DIRECTION
Check every line of the entries for "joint", and copy the lines that hold it.

(Records of robot episodes)
=-=-=-=-=

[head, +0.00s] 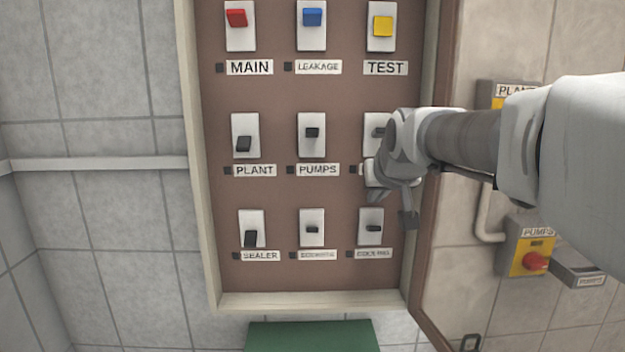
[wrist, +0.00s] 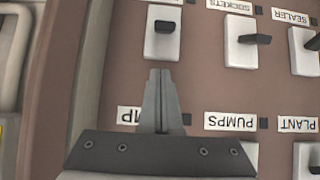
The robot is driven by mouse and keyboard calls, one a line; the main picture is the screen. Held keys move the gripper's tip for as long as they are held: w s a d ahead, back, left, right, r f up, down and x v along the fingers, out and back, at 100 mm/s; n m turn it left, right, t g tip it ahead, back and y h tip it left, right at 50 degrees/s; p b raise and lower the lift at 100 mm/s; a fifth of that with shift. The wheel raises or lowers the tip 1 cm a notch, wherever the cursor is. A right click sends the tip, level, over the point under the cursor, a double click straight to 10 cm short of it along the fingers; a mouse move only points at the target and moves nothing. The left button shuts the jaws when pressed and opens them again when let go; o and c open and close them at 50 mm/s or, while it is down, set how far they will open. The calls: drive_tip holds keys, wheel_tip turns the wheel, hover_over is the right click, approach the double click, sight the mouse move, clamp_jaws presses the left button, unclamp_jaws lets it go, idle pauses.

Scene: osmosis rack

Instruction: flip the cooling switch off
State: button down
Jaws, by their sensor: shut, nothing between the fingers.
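The cooling switch (head: 373,228) is the rightmost in the bottom row of the panel in the head view. It has a small dark lever on a white plate, with a blurred label below. In the wrist view, which is upside down, its lever (wrist: 163,26) shows at top centre, seen nearly end on. My gripper (head: 408,222) is just right of that switch in the head view. In the wrist view my gripper (wrist: 160,72) has its fingers together and empty, with the tips just below the switch plate in the picture and apart from the lever.
The sockets switch (wrist: 248,40) and sealer switch (head: 251,238) share the row. The pumps switch (head: 312,132) and plant switch (head: 243,143) are in the row above. The panel's raised frame (head: 315,300) borders it. A yellow box with a red button (head: 535,261) is on the right wall.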

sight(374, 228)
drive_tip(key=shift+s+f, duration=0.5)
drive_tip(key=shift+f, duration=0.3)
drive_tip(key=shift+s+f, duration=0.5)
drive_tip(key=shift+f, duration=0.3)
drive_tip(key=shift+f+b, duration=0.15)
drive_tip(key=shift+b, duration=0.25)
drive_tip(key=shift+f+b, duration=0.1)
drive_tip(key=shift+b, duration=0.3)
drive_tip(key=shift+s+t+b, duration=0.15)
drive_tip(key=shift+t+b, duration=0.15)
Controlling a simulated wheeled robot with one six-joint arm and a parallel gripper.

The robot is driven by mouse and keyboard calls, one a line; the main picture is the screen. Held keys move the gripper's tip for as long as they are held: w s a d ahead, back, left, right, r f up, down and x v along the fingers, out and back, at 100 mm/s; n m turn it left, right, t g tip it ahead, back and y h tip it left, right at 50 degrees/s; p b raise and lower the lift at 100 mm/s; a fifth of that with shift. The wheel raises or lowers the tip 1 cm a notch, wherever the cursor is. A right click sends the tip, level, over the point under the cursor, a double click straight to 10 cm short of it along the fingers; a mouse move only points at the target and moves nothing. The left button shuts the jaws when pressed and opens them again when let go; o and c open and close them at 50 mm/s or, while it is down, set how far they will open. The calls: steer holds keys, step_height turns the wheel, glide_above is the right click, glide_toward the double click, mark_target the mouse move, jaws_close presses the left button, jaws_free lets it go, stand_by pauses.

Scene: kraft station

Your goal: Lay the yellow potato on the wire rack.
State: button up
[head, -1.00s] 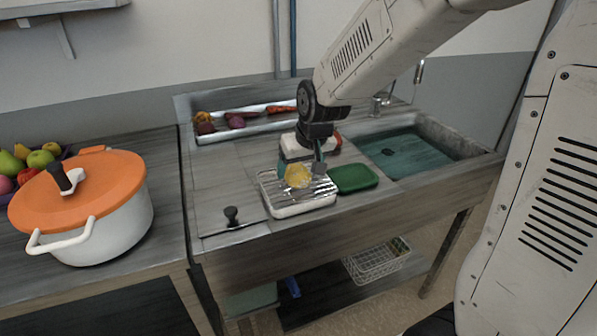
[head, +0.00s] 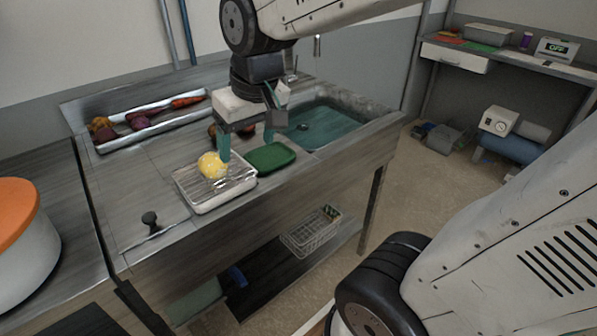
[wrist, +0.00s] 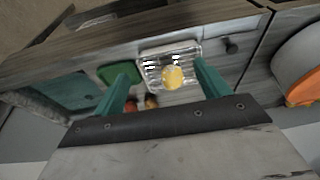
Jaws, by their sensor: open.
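The yellow potato (head: 212,165) lies on the wire rack (head: 222,188), which sits over a white tray on the counter. In the wrist view the potato (wrist: 173,77) rests on the rack (wrist: 163,54) near its edge, between the lines of my fingers but beyond their tips. My gripper (head: 247,144) has its teal fingers spread wide and empty, above and behind the rack. In the wrist view my gripper (wrist: 165,72) is open too, with nothing held.
A green tray (head: 270,157) stands right of the rack, with the sink (head: 325,124) beyond it. A long tray (head: 150,122) of vegetables is at the back. A dark knob (head: 150,220) stands at front left. An orange-lidded pot (head: 20,245) is at far left.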

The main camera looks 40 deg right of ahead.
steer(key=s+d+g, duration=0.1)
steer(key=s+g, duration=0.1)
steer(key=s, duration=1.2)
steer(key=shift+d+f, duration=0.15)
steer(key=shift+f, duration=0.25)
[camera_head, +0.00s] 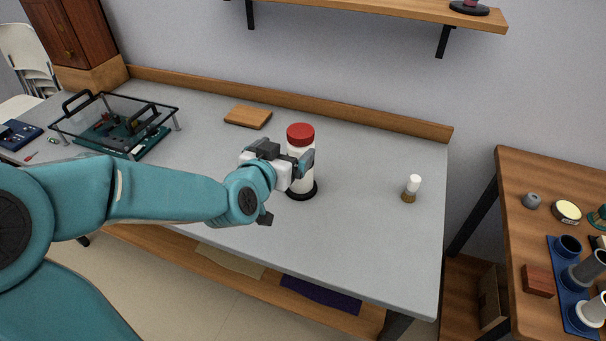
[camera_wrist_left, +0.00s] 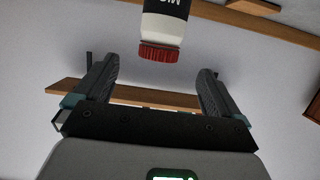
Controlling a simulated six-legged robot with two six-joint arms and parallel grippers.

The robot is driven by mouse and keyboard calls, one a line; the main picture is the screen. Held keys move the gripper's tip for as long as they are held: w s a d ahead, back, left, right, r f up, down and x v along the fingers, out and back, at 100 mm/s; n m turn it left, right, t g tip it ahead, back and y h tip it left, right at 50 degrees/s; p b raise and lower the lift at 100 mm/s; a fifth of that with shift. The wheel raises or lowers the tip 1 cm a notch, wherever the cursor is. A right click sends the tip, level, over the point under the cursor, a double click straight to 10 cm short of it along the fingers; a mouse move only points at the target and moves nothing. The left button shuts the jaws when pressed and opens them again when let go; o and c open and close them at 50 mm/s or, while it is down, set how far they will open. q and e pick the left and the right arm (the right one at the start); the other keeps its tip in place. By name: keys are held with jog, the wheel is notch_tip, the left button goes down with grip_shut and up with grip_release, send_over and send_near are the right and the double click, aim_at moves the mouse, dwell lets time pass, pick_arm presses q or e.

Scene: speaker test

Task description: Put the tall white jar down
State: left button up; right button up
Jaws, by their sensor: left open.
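The tall white jar (camera_head: 302,184) has a red lid and stands upright at a black round base (camera_head: 313,194) on the grey bench. In the left wrist view the jar (camera_wrist_left: 163,28) shows its red lid and a dark label with white letters, upside down in that picture. My left gripper (camera_head: 288,156) is open and at the jar's upper body, just below the lid in the head view. In the left wrist view the fingers of my left gripper (camera_wrist_left: 155,80) are wide apart with nothing clamped, and the jar lies beyond their tips. My right gripper is not in view.
The grey bench (camera_head: 360,240) is clear in front. A wooden block (camera_head: 248,117) lies behind, a small white-topped bottle (camera_head: 411,188) stands right, and a framed fixture with black handles (camera_head: 115,125) stands left. A wall shelf (camera_head: 400,10) hangs above. A wooden side table (camera_head: 530,240) holds several items.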

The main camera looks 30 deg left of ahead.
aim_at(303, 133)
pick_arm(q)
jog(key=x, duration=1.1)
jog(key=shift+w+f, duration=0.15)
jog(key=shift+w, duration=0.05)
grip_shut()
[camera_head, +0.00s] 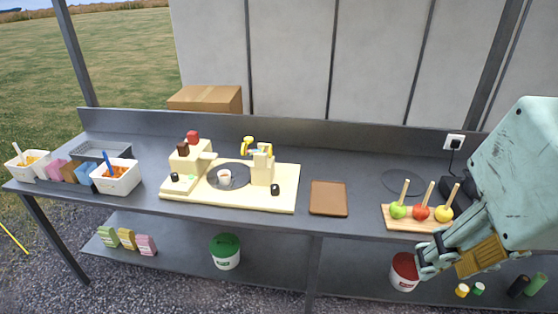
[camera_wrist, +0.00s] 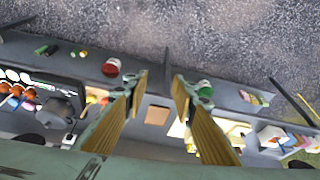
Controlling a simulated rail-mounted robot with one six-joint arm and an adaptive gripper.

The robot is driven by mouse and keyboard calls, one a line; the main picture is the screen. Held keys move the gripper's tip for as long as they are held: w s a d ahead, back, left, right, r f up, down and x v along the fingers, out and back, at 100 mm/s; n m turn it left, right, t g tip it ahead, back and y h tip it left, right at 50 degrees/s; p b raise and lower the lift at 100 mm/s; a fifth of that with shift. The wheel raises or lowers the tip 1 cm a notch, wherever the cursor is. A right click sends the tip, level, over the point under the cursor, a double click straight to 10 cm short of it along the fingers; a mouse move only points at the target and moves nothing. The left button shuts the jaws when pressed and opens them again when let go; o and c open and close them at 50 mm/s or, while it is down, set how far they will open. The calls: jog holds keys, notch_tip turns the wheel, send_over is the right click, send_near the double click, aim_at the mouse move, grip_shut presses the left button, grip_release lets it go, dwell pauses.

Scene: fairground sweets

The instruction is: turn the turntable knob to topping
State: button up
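The cream machine (camera_head: 290,190) stands on the counter left of centre. Its dark round turntable (camera_head: 241,182) carries a small white cup (camera_head: 224,175). One black knob (camera_head: 275,189) is at the front right of the machine, and another black knob (camera_head: 174,177) is at the front left. I cannot tell which is the turntable knob or where either points. My gripper (camera_head: 428,262) is at the lower right, far from the machine, by the counter's front edge. In the wrist view its two fingers (camera_wrist: 160,82) are apart with nothing between them; the right finger partly hides the machine.
A brown tray (camera_head: 328,198) lies right of the machine. A wooden board (camera_head: 396,224) with apples on sticks is close to my gripper. White tubs (camera_head: 117,181) stand at the left. Buckets, including a green-lidded one (camera_head: 225,252), are on the lower shelf. Counter is bare around the brown tray.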

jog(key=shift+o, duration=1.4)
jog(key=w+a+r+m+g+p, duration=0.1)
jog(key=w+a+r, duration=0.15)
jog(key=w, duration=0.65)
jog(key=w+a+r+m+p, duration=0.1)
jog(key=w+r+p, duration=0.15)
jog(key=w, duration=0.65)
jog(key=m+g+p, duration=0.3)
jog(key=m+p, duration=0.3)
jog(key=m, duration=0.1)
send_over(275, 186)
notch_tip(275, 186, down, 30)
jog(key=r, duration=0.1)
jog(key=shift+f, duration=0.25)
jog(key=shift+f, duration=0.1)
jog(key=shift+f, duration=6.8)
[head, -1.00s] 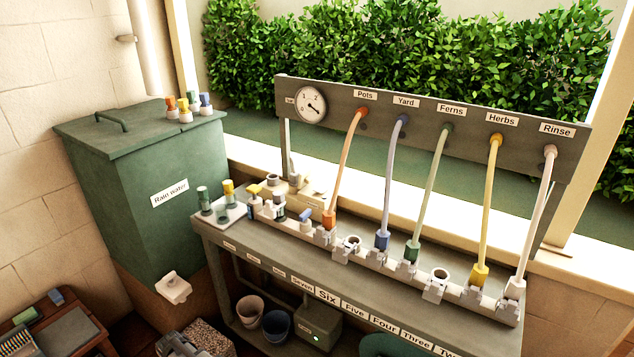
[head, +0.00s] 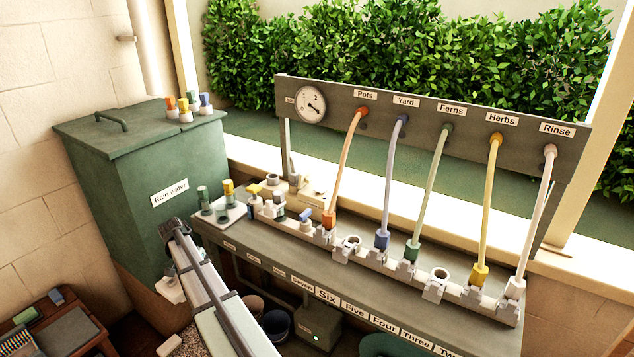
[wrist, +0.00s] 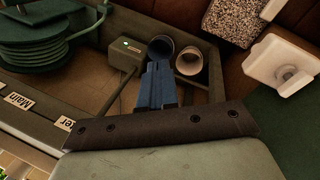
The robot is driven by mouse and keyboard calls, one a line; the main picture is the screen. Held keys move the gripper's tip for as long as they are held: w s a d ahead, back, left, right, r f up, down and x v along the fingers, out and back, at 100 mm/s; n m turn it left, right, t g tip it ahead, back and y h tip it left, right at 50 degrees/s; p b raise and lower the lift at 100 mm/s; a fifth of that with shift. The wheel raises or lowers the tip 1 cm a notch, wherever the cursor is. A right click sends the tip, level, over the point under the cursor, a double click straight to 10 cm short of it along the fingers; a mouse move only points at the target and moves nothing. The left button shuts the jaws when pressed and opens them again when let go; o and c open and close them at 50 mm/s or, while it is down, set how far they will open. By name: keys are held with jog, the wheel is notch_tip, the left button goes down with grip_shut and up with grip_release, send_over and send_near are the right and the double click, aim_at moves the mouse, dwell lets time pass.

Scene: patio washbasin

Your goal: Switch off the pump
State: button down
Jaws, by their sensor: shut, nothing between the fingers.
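The pump (head: 318,326) is a green-grey box with a lit green lamp, on the shelf under the bench. It also shows in the wrist view (wrist: 121,54), lamp lit. A white fitting (head: 168,291) sits low by the green tank, partly behind my arm. In the wrist view this white fitting (wrist: 270,62) is a square plate with a raised part, at upper right. My gripper (wrist: 160,66) is shut and empty, its dark fingers left of the white fitting and apart from it. In the head view my arm hides part of the bench's left end.
A blue bucket (wrist: 160,46) and a pale bucket (wrist: 189,62) stand by the pump. The green rain water tank (head: 120,190) is at left. The bench's labelled front edge (head: 300,287) lies right of my arm, with hoses above. A green hose reel (wrist: 50,30) is under the bench.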

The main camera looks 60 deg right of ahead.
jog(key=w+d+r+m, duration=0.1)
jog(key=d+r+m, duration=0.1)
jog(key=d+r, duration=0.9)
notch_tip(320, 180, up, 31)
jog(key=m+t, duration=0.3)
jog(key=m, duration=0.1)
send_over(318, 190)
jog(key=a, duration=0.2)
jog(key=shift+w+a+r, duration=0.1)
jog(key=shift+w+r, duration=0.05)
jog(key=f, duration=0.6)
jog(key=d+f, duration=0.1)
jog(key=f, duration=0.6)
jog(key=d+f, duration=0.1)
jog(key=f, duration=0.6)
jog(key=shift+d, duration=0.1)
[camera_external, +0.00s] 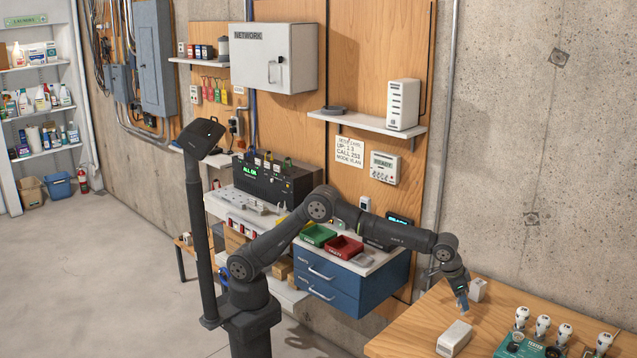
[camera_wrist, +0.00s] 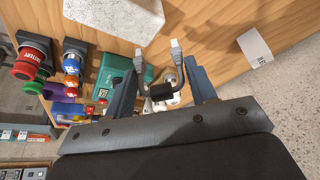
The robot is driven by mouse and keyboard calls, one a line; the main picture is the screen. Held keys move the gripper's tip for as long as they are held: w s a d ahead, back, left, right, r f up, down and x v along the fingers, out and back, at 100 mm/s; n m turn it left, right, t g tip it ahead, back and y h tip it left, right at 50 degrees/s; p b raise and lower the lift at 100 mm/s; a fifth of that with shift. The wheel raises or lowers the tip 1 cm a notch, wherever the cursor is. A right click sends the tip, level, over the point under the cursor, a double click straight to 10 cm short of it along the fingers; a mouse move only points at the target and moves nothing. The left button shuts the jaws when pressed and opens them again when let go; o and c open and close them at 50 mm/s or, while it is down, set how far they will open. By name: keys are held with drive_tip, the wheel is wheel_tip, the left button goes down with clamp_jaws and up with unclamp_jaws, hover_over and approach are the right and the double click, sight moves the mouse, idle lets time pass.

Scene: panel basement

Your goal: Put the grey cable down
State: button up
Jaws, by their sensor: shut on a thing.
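The grey cable (camera_wrist: 161,91) is a short bent piece with a pale plug at each end. In the wrist view it sits between the two fingers of my gripper (camera_wrist: 163,92), with both plugs pointing away from the palm. My gripper is shut on it. In the external view my gripper (camera_external: 463,299) points down over the left part of the wooden table (camera_external: 415,328). The cable is too small there to make out clearly. I cannot tell whether it touches the tabletop.
A small white box (camera_external: 478,290) stands close right of my gripper. Another white box (camera_external: 454,338) lies in front. A green tester (camera_external: 520,346) and several white-topped bulbs (camera_external: 542,326) fill the table's right side. A blue drawer unit (camera_external: 350,285) stands left.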

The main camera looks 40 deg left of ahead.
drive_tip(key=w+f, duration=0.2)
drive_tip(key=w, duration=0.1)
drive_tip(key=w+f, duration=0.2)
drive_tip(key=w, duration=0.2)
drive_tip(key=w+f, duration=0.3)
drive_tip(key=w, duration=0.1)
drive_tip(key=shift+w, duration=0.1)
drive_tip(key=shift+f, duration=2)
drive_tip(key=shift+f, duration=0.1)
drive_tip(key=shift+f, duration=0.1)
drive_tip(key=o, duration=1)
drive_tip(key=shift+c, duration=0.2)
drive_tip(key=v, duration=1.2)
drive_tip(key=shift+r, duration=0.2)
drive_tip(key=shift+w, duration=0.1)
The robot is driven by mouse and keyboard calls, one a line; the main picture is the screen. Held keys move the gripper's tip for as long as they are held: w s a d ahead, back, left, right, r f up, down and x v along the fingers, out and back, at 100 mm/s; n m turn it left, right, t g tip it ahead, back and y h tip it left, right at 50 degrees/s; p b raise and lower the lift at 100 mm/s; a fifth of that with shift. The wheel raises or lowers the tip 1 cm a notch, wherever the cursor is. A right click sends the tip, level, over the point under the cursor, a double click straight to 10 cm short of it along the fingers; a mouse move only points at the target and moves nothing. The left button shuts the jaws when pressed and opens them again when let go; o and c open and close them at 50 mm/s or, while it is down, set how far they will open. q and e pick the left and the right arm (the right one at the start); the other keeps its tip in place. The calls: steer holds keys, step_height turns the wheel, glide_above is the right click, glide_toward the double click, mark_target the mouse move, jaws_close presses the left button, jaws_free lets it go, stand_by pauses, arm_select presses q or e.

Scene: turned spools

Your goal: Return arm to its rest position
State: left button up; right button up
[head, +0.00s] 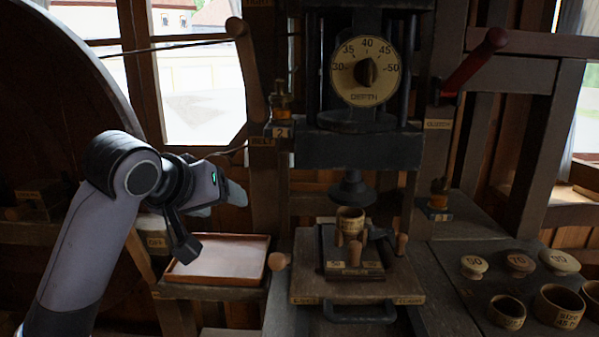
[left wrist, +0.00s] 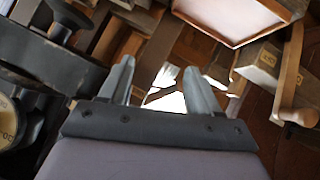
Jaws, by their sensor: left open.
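My left arm comes in from the left in the head view, and its gripper (head: 226,203) hangs in the air above and left of the press. The left wrist view shows its two fingers (left wrist: 158,88) spread apart with nothing between them. A small wooden ring-shaped piece (head: 350,221) stands on the press bed (head: 355,290), under the press's ram (head: 352,188), between wooden pegs. The gripper is apart from it. My right gripper does not show.
A shallow tray (head: 221,280) with a pale, empty floor lies below the left gripper. A depth dial (head: 366,72) sits on the press. A red-handled lever (head: 474,62) rises at right. Knobs marked with numbers, such as one (head: 474,266), and wooden cups (head: 507,312) stand on the right bench.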

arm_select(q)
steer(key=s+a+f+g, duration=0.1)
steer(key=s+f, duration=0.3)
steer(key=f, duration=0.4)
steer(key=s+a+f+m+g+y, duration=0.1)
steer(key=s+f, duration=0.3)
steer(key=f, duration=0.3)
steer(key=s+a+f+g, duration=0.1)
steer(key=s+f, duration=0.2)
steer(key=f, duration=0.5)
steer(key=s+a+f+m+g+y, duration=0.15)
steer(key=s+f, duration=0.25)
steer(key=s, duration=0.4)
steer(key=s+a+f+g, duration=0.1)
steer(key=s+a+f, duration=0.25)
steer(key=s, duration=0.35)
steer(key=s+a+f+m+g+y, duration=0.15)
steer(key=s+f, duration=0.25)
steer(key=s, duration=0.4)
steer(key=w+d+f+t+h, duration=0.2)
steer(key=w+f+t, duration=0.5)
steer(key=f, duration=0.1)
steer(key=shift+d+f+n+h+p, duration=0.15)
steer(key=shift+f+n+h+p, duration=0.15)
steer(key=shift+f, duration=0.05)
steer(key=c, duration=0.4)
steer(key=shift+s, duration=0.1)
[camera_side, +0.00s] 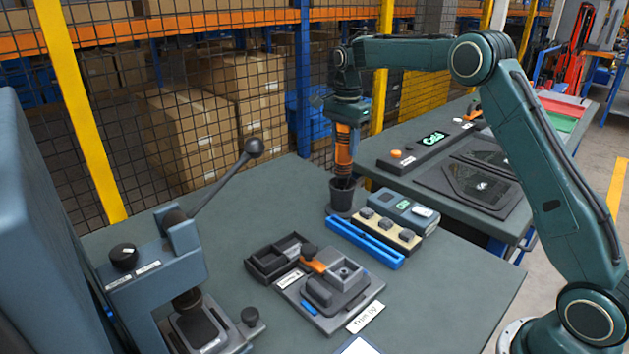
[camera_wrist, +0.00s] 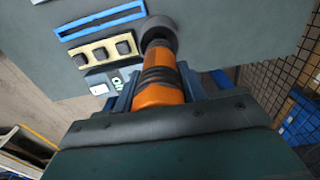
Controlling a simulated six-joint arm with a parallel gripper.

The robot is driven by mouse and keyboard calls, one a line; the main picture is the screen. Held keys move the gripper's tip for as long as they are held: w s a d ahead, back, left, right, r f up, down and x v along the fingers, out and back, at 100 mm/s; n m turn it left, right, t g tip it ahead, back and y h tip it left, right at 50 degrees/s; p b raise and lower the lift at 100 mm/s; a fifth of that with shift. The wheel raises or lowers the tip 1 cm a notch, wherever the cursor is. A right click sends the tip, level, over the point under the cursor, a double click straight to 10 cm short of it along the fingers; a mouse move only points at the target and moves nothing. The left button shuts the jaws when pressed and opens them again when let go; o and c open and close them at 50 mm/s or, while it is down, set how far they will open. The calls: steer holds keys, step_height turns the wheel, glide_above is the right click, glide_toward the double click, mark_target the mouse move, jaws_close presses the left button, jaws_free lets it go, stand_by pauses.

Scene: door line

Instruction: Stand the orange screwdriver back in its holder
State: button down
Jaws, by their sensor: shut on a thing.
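The orange screwdriver (camera_side: 344,150) has an orange handle with black bands and hangs upright below my gripper (camera_side: 345,122). My gripper is shut on the handle. The holder (camera_side: 342,195) is a dark cup on the table, directly under the screwdriver. The screwdriver's lower end meets the cup's mouth in the side view; its tip is hidden, so I cannot tell how deep it is. In the wrist view the orange handle (camera_wrist: 160,88) points at the round holder (camera_wrist: 157,28), whose inside is mostly covered by the handle.
Right of the holder are a blue tray (camera_side: 364,243), a beige block strip (camera_side: 388,232) and a grey display box (camera_side: 403,209). A fixture (camera_side: 330,285) and a lever press (camera_side: 165,265) stand nearer. A mesh fence is behind. The table's front right is clear.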

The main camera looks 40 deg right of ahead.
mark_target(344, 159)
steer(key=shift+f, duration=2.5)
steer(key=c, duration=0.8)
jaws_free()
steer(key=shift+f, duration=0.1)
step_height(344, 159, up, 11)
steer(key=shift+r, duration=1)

=-=-=-=-=

RESULT OF THIS TASK
Controlling a simulated wheeled robot with one six-joint arm and a parallel gripper.
Controlling a simulated six-legged robot with two six-joint arms and parallel grippers.
Controlling a simulated rail-mounted robot with one six-joint arm and an adaptive gripper.
Controlling a simulated six-joint arm with a parallel gripper.

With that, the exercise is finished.